Robot control records:
— begin —
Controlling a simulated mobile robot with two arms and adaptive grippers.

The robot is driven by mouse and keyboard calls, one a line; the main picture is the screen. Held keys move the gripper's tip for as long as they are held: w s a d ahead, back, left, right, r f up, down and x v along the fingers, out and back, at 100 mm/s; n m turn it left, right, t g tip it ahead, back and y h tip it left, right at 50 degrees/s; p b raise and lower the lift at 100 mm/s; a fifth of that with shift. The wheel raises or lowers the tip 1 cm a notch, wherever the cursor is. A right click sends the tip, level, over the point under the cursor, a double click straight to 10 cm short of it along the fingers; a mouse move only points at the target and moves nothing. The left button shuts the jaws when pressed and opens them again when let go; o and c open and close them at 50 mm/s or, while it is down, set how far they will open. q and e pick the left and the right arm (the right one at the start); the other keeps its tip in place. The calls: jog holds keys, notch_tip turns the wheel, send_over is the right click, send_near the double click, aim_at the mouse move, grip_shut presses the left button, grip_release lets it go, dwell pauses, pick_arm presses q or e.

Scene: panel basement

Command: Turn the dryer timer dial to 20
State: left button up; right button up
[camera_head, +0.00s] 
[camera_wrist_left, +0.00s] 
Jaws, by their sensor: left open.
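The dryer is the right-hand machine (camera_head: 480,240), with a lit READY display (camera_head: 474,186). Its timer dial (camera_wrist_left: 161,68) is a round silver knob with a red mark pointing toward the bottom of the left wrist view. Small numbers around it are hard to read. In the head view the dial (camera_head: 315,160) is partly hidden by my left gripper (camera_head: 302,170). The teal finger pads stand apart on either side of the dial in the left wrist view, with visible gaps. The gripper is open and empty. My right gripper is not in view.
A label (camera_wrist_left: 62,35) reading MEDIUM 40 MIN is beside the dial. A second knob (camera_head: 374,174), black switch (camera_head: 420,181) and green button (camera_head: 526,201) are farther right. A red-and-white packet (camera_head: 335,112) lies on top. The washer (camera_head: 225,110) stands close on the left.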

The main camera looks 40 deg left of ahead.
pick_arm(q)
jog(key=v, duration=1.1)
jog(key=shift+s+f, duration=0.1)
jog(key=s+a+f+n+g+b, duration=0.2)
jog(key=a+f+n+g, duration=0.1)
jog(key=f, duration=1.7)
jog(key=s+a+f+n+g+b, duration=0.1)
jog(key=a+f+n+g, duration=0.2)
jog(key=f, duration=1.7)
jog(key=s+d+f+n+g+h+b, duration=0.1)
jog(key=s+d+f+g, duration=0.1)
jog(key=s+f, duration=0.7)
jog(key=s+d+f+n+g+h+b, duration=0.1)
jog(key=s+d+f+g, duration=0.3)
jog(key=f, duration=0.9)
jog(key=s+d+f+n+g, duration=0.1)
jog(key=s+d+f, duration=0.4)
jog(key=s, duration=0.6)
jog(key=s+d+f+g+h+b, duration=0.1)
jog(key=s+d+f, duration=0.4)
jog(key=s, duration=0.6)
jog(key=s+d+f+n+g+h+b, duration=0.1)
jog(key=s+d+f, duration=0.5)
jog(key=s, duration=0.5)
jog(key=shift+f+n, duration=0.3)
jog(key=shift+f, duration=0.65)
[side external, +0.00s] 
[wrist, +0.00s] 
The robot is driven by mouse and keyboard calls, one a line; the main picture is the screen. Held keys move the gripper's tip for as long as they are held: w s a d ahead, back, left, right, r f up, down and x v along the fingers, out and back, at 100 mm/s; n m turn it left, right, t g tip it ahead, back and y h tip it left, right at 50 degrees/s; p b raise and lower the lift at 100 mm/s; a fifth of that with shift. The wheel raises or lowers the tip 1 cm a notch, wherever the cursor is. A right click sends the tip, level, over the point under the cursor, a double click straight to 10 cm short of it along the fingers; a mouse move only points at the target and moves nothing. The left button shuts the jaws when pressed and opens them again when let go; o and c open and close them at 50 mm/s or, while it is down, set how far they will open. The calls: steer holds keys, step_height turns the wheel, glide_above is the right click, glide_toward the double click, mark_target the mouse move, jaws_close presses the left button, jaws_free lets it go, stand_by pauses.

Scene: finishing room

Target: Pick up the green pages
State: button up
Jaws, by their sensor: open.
— end —
WHAT YOU NEED TO DO
Return all of the above records exactly, leaving no line out.

WRITTEN RESPONSE
Controlling a simulated mobile robot with two arms and adaptive grippers.

The robot is driven by mouse and keyboard calls, one a line; the main picture is the screen. Held keys move the gripper's tip for as long as they are held: w s a d ahead, back, left, right, r f up, down and x v along the fingers, out and back, at 100 mm/s; n m turn it left, right, t g tip it ahead, back and y h tip it left, right at 50 degrees/s; p b raise and lower the lift at 100 mm/s; a fifth of that with shift. The wheel raises or lowers the tip 1 cm a notch, wherever the cursor is. A right click sends the tip, level, over the point under the cursor, a double click straight to 10 cm short of it along the fingers; a mouse move only points at the target and moves nothing. The left button shuts the jaws when pressed and opens them again when let go; o and c open and close them at 50 mm/s or, while it is down, set how far they will open. q and e pick the left and the right arm (the right one at the start); the other keeps its tip in place. The calls: jog holds keys, notch_tip turns the wheel, send_over is the right click, send_near the double click, aim_at the mouse move, grip_shut presses the left button, grip_release lets it go, dwell pauses, pick_arm presses q or e.

Scene: panel basement

Command: Turn the dryer timer dial to 20
State: left button up; right button up
[camera_head, +0.00s] 
[camera_wrist_left, +0.00s] 
Jaws, by their sensor: left open.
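The dryer is the right-hand machine (camera_head: 480,240), with a lit READY display (camera_head: 474,186). Its timer dial (camera_wrist_left: 161,68) is a round silver knob with a red mark pointing toward the bottom of the left wrist view. Small numbers around it are hard to read. In the head view the dial (camera_head: 315,160) is partly hidden by my left gripper (camera_head: 302,170). The teal finger pads stand apart on either side of the dial in the left wrist view, with visible gaps. The gripper is open and empty. My right gripper is not in view.
A label (camera_wrist_left: 62,35) reading MEDIUM 40 MIN is beside the dial. A second knob (camera_head: 374,174), black switch (camera_head: 420,181) and green button (camera_head: 526,201) are farther right. A red-and-white packet (camera_head: 335,112) lies on top. The washer (camera_head: 225,110) stands close on the left.

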The main camera looks 40 deg left of ahead.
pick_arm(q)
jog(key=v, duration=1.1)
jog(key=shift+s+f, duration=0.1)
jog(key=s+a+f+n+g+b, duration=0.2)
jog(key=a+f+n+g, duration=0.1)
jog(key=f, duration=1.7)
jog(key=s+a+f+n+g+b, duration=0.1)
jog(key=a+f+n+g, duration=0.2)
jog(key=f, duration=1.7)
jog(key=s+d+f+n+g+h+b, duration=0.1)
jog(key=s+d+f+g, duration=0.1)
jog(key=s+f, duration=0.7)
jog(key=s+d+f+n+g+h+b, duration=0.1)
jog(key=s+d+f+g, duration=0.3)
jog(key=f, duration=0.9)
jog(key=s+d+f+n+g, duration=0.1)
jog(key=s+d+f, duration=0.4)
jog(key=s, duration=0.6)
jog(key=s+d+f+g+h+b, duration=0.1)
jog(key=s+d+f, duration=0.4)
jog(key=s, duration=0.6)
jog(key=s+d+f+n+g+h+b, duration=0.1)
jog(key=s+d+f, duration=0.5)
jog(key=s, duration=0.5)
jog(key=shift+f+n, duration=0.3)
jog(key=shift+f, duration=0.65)
[side external, +0.00s] 
[wrist, +0.00s] 
The robot is driven by mouse and keyboard calls, one a line; the main picture is the screen. Held keys move the gripper's tip for as long as they are held: w s a d ahead, back, left, right, r f up, down and x v along the fingers, out and back, at 100 mm/s; n m turn it left, right, t g tip it ahead, back and y h tip it left, right at 50 degrees/s; p b raise and lower the lift at 100 mm/s; a fifth of that with shift. The wheel raises or lowers the tip 1 cm a notch, wherever the cursor is. A right click sends the tip, level, over the point under the cursor, a double click straight to 10 cm short of it along the fingers; a mouse move only points at the target and moves nothing. The left button shuts the jaws when pressed and opens them again when let go; o and c open and close them at 50 mm/s or, while it is down, set how far they will open. The calls: steer holds keys, step_height turns the wheel, glide_above is the right click, glide_toward the double click, mark_target the mouse move, jaws_close presses the left button, jaws_free lets it go, stand_by pauses.

Scene: finishing room

Target: Pick up the green pages
State: button up
Jaws, by their sensor: open.

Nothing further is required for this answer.